The economy expanded at a weaker-than-expected pace in the first half at 5.5% which public and private economists blamed on the delayed passage of the budget, leaving new infrastructure projects unfunded. Spending was also dampened by the 45-day ban on new public works projects ahead of the midterm elections in May.
Year-to-date, GDP growth was 5.8%. It will take 6.7% GDP growth in the fourth quarter to raise the full-year average and hit the low end of the 6-7% target this year, which economic managers said is attainable.
However, Nomura said a repeat of this year’s budget delay is unlikely as legislators focus their efforts on passing the proposed P4.1 trillion budget for 2020 on time, but warned that “another delay in the budget poses a significant threat to both near- and medium-term growth prospects.”
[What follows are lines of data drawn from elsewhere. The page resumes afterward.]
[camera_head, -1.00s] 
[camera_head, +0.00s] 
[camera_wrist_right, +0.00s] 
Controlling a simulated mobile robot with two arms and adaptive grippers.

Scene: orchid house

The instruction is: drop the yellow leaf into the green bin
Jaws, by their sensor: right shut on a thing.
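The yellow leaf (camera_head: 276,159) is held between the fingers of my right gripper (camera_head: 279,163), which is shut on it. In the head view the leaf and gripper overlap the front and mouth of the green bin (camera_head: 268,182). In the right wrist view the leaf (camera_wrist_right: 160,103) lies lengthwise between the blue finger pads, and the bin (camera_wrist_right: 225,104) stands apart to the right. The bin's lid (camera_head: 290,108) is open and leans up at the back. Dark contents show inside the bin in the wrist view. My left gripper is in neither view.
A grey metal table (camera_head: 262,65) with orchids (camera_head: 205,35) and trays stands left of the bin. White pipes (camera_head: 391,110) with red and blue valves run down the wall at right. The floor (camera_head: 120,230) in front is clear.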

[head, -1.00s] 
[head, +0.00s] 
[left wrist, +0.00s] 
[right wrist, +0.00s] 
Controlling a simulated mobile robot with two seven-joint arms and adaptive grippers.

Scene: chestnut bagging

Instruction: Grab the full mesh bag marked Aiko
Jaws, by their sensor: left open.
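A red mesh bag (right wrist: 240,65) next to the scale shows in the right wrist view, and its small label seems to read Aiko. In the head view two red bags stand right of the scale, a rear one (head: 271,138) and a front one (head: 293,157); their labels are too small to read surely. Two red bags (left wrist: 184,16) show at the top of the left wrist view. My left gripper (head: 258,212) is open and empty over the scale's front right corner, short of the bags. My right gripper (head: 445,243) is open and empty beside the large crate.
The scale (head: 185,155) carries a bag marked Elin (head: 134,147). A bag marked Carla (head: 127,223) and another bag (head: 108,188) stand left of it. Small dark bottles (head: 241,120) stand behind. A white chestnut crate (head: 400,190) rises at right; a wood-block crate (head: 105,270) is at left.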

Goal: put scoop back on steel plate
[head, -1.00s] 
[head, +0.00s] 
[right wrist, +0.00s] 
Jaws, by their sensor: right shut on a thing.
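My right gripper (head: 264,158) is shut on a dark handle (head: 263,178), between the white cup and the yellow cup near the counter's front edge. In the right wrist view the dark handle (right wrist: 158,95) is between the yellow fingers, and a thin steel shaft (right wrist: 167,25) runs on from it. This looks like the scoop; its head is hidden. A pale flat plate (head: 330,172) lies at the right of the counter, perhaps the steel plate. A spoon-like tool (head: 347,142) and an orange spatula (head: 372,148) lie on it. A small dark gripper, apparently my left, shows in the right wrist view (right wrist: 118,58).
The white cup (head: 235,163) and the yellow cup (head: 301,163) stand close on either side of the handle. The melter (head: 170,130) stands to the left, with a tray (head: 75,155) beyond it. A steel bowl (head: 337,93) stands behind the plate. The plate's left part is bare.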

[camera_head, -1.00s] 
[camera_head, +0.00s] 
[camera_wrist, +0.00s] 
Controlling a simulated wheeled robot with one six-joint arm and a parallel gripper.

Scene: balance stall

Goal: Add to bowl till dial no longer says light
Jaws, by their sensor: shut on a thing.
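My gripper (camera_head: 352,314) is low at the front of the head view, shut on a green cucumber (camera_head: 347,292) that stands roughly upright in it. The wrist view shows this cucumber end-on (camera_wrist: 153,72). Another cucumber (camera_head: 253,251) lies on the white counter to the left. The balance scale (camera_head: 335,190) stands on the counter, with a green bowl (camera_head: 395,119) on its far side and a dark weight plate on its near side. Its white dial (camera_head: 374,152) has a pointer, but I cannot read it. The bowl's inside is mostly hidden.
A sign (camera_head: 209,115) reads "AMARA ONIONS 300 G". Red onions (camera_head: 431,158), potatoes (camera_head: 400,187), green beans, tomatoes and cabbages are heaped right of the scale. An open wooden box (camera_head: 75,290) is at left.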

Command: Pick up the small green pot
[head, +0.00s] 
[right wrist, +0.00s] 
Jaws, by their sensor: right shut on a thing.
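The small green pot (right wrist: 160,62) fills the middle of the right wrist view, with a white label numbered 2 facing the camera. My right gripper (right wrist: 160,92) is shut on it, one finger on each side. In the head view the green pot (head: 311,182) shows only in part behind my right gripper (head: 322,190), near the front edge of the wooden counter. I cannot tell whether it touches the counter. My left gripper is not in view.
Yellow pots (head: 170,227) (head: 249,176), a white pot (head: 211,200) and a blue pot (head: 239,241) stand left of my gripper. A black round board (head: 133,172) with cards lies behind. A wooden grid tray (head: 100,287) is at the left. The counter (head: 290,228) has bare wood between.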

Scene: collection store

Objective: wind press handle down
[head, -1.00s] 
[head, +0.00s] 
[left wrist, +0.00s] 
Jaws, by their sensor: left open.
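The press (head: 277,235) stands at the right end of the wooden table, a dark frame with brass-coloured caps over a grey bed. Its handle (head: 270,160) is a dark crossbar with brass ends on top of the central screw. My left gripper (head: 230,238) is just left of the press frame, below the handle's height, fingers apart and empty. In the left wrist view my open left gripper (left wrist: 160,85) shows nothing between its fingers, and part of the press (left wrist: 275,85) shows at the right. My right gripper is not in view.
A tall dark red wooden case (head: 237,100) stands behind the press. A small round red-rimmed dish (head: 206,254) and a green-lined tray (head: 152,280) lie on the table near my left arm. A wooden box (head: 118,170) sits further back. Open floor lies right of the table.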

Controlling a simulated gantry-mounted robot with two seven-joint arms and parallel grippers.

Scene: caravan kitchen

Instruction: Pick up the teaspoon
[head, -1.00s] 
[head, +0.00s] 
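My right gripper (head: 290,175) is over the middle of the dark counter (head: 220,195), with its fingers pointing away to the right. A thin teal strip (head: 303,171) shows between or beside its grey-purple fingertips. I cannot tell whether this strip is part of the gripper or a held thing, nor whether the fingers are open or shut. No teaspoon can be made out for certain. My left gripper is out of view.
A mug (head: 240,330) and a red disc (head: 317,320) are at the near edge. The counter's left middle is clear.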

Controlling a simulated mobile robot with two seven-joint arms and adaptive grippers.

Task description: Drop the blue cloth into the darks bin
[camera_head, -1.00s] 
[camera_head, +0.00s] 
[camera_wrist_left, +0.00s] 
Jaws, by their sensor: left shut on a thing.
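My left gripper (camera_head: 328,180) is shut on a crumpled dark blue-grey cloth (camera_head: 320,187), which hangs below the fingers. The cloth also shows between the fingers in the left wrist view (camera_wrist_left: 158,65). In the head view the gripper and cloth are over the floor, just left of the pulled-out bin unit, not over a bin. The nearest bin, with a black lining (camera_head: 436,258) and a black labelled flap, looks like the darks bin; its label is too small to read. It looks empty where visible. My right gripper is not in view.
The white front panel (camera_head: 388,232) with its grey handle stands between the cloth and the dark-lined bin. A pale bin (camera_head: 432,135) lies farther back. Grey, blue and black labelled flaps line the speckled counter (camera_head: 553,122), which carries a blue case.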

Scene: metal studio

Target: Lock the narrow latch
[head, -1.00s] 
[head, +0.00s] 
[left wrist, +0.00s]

“We continue to believe the government is gaining traction in its catch-up spending plans and has a strong incentive to close any remaining under-spending gaps (relative to programmed spending) for the year to reach its growth target of at least 6% in 2019,” it said.
Latest data showed that government spending grew for the fourth straight month in October but at a smaller increment as it inched up 1.37% to P310.8 billion from P306.6 billion a year prior.
Meanwhile, preliminary data indicates a contraction in infrastructure spending in October to P82.2 billion, 12.92% lower year-on-year.
The government still posted a narrower budget deficit for the month at P49.3 billion, down 17.71% year-on-year and reversing an 85.52% increase in the previous month.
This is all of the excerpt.